Misionaris Amerika David Lloyd, yang kehilangan anak-anaknya karena serangan oleh geng Haiti awal tahun ini, mengungkapkan ketidakpastian untuk masa depan Haiti kepada wartawan. “Sepertinya semua orang yang bisa pindah ke suatu tempat di luar Port-au-Prince. Pertanyaan saya adalah, setelah Port-au-Prince dibakar, di mana selanjutnya? Akankah geng-geng itu pergi ke Cap Haitien? Seseorang perlu membuat pendirian dan mengatakan cukup sudah cukup,” kata Lloyd.
PBB memperkirakan bahwa jumlah korban tewas akibat kekerasan geng di Haiti telah melampaui 4.500 warga sipil. Pada 20 November, Komisaris Tinggi Hak Asasi Manusia PBB Volker Türk memperingatkan bahwa ketidakamanan yang berkembang di ibu kota adalah “pertanda lebih buruk yang akan datang,” menekankan bahwa jika tindakan yang tepat tidak diambil, kondisi akan semakin memburuk. PBB mengkonfirmasi dalam siaran pers bahwa setidaknya 150 orang telah tewas, 92 terluka, dan 20.000 mengungsi selama seminggu terakhir. Selain itu, diperkirakan bahwa populasi Port-Au-Prince yang berjumlah 4 juta orang disandera oleh geng karena semua jalur utama ke ibu kota telah dikepung.
PBB telah memperingatkan bahwa ada peningkatan kasus kekerasan berbasis gender yang dilaporkan di Haiti.
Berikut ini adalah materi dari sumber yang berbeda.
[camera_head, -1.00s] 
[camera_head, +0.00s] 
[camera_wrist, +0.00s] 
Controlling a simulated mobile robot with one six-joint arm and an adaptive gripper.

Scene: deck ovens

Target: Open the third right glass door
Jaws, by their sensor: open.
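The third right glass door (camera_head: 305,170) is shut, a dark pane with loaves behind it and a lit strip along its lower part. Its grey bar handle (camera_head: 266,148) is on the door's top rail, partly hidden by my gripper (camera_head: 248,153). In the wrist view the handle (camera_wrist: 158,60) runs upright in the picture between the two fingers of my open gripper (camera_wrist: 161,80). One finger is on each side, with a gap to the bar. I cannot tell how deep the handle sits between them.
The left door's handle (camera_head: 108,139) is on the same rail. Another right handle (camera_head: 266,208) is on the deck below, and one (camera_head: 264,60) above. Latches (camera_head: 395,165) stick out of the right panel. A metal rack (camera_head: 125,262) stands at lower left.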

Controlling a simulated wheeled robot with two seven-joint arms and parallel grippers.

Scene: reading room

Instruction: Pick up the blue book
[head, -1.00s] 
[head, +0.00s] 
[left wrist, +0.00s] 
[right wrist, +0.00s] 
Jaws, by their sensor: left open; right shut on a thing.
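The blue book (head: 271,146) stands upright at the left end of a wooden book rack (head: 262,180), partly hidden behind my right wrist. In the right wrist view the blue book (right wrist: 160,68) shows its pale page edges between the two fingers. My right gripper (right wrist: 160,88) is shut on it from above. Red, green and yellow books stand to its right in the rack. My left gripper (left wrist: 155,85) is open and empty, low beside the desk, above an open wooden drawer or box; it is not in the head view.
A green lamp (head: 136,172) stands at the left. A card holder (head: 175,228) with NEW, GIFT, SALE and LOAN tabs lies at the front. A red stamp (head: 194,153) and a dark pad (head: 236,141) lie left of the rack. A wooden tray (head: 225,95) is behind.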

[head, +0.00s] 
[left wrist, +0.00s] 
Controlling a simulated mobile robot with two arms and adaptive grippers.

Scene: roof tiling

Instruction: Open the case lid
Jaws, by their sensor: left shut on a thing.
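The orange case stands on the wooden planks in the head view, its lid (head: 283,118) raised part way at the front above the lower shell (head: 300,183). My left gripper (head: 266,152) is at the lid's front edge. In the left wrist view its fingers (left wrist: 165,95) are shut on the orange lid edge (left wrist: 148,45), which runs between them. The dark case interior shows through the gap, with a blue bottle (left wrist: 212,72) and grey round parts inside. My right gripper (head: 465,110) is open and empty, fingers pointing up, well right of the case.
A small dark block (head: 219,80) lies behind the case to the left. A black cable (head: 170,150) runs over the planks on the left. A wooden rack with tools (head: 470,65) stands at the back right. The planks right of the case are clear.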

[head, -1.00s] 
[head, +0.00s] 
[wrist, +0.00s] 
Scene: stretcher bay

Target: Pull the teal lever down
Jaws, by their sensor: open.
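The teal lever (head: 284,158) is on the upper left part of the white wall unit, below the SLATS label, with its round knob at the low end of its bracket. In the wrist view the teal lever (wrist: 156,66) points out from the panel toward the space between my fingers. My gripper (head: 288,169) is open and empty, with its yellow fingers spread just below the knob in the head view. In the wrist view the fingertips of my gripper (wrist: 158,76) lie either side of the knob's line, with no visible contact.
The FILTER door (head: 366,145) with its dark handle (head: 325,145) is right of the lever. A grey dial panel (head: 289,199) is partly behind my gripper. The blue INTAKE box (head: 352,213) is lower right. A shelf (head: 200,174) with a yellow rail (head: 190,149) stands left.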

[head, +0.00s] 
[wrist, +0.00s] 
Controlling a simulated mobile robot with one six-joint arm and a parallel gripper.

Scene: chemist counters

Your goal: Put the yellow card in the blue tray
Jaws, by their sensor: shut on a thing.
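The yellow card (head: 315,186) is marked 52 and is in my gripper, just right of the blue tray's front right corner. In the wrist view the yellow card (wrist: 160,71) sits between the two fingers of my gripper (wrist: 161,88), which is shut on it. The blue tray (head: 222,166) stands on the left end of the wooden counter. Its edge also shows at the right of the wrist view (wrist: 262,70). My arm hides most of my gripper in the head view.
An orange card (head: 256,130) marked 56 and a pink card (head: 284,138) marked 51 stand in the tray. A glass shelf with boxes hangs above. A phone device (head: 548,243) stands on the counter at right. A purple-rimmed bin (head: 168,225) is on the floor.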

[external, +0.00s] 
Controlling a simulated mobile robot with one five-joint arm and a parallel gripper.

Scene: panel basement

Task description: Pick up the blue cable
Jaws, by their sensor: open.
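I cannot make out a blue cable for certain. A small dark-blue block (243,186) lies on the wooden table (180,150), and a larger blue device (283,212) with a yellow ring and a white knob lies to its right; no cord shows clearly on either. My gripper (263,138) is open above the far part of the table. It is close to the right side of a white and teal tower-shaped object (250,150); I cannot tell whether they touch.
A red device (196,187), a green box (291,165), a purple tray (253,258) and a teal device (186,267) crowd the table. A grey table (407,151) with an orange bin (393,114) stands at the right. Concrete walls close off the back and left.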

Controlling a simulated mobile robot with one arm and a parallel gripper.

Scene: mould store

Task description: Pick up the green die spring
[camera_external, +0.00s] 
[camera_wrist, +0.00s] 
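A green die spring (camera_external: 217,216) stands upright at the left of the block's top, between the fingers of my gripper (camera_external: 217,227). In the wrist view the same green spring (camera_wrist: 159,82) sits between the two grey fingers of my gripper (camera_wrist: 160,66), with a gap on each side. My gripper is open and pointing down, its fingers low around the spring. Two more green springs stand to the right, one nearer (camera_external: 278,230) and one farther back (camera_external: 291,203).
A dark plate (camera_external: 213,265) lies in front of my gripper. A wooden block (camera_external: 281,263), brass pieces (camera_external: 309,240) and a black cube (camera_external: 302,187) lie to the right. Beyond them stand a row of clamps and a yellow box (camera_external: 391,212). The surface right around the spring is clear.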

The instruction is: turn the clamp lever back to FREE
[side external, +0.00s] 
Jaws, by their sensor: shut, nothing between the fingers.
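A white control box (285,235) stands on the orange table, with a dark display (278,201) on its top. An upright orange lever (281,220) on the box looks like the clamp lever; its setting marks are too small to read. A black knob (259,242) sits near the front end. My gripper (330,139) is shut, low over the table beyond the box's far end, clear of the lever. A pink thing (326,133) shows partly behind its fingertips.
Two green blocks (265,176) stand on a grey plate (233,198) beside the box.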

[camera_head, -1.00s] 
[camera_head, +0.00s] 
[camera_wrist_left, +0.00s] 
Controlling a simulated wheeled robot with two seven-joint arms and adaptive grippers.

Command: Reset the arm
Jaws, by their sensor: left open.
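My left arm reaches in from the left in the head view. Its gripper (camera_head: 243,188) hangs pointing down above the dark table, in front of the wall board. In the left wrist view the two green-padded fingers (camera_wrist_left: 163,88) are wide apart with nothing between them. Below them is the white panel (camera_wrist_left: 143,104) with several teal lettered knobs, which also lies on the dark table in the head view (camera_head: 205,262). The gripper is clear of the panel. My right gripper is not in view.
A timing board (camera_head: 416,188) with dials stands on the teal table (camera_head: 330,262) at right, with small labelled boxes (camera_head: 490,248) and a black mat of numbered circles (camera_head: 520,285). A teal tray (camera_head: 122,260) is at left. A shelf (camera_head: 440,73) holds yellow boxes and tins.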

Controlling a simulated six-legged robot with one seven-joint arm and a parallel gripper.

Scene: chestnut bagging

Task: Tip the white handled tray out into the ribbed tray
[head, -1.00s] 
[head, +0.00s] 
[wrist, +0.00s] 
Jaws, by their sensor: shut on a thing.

Menurut angka dari Human Rights Watch (HRW), ada lebih dari 54.000 kasus kekerasan berbasis gender dari Januari hingga Oktober tahun ini. Jumlah kasus sebenarnya tidak diketahui tetapi diyakini jauh lebih tinggi.
“Supremasi hukum di Haiti sangat rusak sehingga anggota kelompok kriminal memperkosa anak perempuan atau wanita tanpa takut akan konsekuensi apa pun. Masyarakat internasional harus segera meningkatkan pendanaan untuk program komprehensif untuk mendukung para penyintas kekerasan seksual,” kata Nathalye Cotrino, seorang peneliti krisis dan konflik di Human Rights Watch.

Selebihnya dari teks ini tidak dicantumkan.